There are some points that can be mentioned as an answer to this question. Some
work the best with a child, and some with a young adult:
First of all, young adults want to be independent.
All the adolescents want to have control over their lives. They do not want
others to interfere with their affairs and they want to be independent in
regards to the decisions they make.
If parents violate the privacy of their children and make decisions for them,
they are actually denying a great joy from them. To supervise what your children
do is different from intervention with their affairs.
We should let the adolescent make the decision when they could. We should only
supervise what they do indirectly.
People learn from others fast in childhood and in adolescence.
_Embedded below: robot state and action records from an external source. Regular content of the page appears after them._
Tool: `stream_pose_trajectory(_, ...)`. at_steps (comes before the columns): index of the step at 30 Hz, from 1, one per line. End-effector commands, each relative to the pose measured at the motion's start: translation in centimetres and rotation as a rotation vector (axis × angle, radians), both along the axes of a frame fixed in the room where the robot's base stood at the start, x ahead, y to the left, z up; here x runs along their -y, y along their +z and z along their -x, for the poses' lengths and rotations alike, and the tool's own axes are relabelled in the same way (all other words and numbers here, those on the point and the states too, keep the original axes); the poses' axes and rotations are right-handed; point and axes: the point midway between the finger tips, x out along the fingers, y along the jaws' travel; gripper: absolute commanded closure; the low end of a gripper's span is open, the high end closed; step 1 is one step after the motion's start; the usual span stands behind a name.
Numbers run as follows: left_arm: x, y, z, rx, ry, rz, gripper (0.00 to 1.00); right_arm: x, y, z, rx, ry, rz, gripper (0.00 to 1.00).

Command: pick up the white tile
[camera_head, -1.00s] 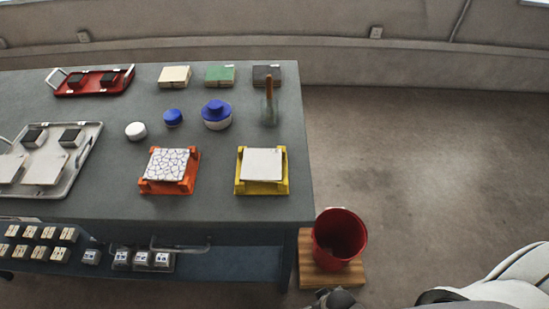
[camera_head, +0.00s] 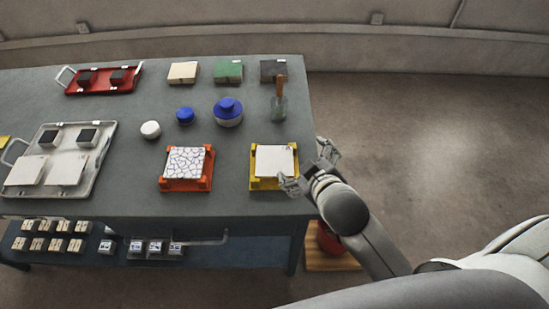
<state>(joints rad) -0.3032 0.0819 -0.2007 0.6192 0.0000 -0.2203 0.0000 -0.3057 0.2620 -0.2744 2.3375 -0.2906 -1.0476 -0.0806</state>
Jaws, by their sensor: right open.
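A plain white tile (camera_head: 273,158) lies flat on a yellow stand (camera_head: 258,184) near the table's right front edge. My right gripper (camera_head: 308,167) is open at the tile's right side. One finger shows over the stand's front right corner, the other to the right of the tile. The gripper looks empty, and I cannot tell whether it touches the tile or stand. Two other plain whitish tiles (camera_head: 24,170) (camera_head: 65,170) lie in the grey tray at the left. My left gripper is not in view.
A white cracked-pattern tile (camera_head: 184,162) sits on an orange stand (camera_head: 167,184) left of the yellow one. Blue-lidded containers (camera_head: 228,115) and a handled tool (camera_head: 280,104) stand behind.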

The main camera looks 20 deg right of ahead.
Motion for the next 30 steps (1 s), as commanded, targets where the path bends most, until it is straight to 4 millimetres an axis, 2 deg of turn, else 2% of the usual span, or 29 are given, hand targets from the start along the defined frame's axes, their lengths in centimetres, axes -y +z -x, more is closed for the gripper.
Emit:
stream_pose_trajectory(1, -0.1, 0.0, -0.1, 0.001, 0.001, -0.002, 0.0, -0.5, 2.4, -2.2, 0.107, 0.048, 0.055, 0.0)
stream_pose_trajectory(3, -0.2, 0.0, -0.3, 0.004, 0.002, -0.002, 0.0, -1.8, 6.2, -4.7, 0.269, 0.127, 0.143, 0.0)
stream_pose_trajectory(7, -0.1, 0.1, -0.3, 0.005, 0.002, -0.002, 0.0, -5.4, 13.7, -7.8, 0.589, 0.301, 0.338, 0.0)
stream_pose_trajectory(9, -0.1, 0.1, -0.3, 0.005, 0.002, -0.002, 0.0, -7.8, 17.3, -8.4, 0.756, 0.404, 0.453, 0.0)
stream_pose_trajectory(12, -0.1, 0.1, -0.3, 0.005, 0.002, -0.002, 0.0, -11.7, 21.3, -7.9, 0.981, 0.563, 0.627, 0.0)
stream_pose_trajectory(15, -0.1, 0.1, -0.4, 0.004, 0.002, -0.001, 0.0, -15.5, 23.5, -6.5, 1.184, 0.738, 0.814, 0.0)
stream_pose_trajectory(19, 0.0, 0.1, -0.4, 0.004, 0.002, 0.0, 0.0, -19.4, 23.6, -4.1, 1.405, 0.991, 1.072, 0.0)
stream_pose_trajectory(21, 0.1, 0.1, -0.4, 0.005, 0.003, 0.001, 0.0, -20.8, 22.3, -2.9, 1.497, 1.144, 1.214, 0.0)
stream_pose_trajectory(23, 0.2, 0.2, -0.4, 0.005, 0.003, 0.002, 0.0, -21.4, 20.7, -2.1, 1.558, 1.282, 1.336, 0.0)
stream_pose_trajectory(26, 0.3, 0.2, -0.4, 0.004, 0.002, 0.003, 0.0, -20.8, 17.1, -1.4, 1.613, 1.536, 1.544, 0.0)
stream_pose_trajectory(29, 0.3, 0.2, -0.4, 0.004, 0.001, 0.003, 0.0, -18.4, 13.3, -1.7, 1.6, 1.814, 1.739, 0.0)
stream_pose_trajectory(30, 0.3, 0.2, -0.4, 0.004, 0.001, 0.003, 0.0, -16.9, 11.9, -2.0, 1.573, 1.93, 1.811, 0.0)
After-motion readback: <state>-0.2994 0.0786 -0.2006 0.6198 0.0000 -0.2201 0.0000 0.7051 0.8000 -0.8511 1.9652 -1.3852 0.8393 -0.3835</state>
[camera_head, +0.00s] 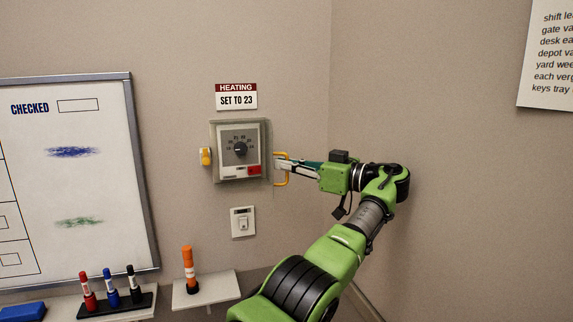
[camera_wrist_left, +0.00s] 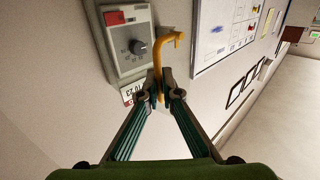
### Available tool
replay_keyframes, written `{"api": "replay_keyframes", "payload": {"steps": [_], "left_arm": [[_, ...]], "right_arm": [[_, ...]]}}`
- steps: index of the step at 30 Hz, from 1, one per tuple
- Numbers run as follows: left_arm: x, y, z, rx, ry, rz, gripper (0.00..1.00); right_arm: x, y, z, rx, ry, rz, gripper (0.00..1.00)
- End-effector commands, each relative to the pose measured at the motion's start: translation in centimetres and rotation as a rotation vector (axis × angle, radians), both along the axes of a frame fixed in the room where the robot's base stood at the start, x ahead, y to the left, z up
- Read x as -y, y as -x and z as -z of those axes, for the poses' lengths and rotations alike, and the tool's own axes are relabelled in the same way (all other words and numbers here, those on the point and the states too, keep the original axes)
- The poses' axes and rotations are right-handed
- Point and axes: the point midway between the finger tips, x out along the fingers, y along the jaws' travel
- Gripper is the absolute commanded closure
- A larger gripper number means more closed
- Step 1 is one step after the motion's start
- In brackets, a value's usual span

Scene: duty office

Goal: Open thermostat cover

They look at their parents and they try to repeat what they do. Children become
exactly what we are, not what we want. This is a very important point to have in
mind.
If we want our children to be what we want, we should try to be more like that
ideal individual ourselves.
A young adult will never learn pleasant manners in an environment full of lies
and hypocrisy, no matter how eager parents are to raise a good child.
One of the main things parents should do in order to raise good children is to
be good role-models for them.
To pay attention to the adolescent’s needs is another important factor.
This will give the young adult a purpose in a life and a positive quality.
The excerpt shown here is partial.